At Monday’s meeting, Fetty said one main problem lies with the timing of billing for water usage. The meters are read on the 12th day of each month, and bills are sent out the first day of the following month. Bills are not considered delinquent until the 20th day of the month in which bills are sent.
As a result, he said, the city would be unaware a bill is delinquent until the meter has already been read for the next billing cycle. Once the bill becomes delinquent, the city must observe a seven-day wait period before water service could be shut off.
During that time, however, the second billing cycle is already in the books and the account would be three weeks into a third billing cycle before the water service could be discontinued.
In the case of a rental property, the responsibility for the delinquent bills falls upon the landlord unless the landlord has signed a lien exemption document with the city.
Landlords have 30 days from time a tenant moves in to complete the exemption documentation.
With the payment of a deposit, the exemption document frees landlords from liens resulting from delinquent water bills.
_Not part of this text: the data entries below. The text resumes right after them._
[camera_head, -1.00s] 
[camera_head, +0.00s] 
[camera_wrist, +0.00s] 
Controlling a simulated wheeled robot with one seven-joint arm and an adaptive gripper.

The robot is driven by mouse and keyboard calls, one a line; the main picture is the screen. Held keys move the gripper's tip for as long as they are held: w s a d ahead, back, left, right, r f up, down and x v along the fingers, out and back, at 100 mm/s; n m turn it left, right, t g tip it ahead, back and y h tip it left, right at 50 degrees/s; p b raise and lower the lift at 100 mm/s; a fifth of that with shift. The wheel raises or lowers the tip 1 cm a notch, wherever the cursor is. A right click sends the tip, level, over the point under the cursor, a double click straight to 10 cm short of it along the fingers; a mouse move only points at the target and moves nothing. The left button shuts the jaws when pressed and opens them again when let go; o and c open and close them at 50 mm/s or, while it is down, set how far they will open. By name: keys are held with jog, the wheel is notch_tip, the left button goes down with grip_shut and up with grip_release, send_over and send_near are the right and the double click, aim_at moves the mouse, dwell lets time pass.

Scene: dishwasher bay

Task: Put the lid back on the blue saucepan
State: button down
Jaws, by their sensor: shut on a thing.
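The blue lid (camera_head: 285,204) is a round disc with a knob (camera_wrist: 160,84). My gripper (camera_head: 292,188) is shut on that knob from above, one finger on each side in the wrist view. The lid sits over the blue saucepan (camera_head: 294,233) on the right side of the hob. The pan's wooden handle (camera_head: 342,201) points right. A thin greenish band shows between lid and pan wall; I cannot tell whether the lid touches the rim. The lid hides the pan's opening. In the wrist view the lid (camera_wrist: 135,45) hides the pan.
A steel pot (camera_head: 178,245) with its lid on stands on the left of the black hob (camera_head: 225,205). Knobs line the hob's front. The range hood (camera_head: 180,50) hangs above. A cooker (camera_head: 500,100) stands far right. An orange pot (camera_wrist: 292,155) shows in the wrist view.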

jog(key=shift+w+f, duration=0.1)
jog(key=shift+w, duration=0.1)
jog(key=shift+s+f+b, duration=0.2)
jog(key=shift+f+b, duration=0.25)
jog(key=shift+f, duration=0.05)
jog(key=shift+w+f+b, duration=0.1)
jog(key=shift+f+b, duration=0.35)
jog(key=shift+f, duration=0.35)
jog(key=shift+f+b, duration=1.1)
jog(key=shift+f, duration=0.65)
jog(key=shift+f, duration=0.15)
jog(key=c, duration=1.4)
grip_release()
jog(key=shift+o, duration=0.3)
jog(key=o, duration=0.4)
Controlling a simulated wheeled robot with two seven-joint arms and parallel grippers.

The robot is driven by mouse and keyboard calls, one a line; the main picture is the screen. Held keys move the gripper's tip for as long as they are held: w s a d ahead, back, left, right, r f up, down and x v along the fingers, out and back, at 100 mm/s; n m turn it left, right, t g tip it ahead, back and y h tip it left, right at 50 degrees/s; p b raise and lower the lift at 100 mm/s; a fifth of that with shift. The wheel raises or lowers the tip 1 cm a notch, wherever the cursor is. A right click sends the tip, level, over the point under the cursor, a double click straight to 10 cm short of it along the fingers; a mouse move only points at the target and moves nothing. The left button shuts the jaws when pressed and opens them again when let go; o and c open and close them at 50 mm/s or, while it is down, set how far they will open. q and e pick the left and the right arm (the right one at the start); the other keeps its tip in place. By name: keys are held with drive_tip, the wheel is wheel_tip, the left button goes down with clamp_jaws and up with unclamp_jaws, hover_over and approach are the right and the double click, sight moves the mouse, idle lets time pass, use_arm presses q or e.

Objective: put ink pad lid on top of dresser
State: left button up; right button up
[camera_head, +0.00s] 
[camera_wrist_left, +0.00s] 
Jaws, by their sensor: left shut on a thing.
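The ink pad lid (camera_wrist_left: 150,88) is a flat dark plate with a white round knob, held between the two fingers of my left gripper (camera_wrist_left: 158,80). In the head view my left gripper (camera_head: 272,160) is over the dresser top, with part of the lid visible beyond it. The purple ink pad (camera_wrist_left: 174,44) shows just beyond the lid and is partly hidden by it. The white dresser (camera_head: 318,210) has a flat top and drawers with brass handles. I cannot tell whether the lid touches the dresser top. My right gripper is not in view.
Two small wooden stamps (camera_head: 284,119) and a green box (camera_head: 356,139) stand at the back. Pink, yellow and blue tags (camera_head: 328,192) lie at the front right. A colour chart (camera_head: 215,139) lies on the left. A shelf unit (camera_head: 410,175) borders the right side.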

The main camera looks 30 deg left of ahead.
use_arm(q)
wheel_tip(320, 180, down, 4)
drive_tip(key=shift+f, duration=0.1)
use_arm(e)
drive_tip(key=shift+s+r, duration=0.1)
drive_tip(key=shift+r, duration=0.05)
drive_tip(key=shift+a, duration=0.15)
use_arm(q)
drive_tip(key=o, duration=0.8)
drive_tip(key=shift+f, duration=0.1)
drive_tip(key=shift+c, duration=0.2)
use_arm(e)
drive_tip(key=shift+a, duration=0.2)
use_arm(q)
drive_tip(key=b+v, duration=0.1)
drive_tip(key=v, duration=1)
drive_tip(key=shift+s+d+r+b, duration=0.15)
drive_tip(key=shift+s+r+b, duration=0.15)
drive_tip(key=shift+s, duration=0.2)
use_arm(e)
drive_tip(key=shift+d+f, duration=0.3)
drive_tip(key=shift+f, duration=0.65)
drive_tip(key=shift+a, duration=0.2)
The deposit goes toward the delinquent amount after which the city then becomes responsible for pursuing the delinquent patron for the difference.
The Triggs had not signed such a lien exemption, so the liens were placed on their properties.
Lynda Triggs said she had no way of knowing if renters had paid their water bills and was upset when she learned the city signed payment agreements with patrons who were behind on their water bills.
She argued those agreements only extend the time those patrons can build up delinquent balances which ultimately fall back on landlords if the patron leaves town without notice.
She demanded to see copies of all such agreements the city has issued.
The meeting became contentious at times in the discussion related to dates the Triggs had notified the city to shut off water service to specific properties and the dates the water service had actually been shutoff.
The Triggs implied they would likely involve an attorney to address the lien situation.
At the conclusion of the 45-minute discussion, the council took no formal action in regards to amending the liens.
Later in the meeting, however, the council voted to schedule a special work session to address issues dealing with water service, water meters and water rates.
In other business the council:
• approved the hiring of Scott Myer as a temporary part-time employee devoted only to summer mowing at a wage of $13 per hour.
• learned the water booster station is 100 percent operational and meeting all mandated state standards.
• set a public hearing for May 20 at 7 p.m. on an amendment to the current city budget.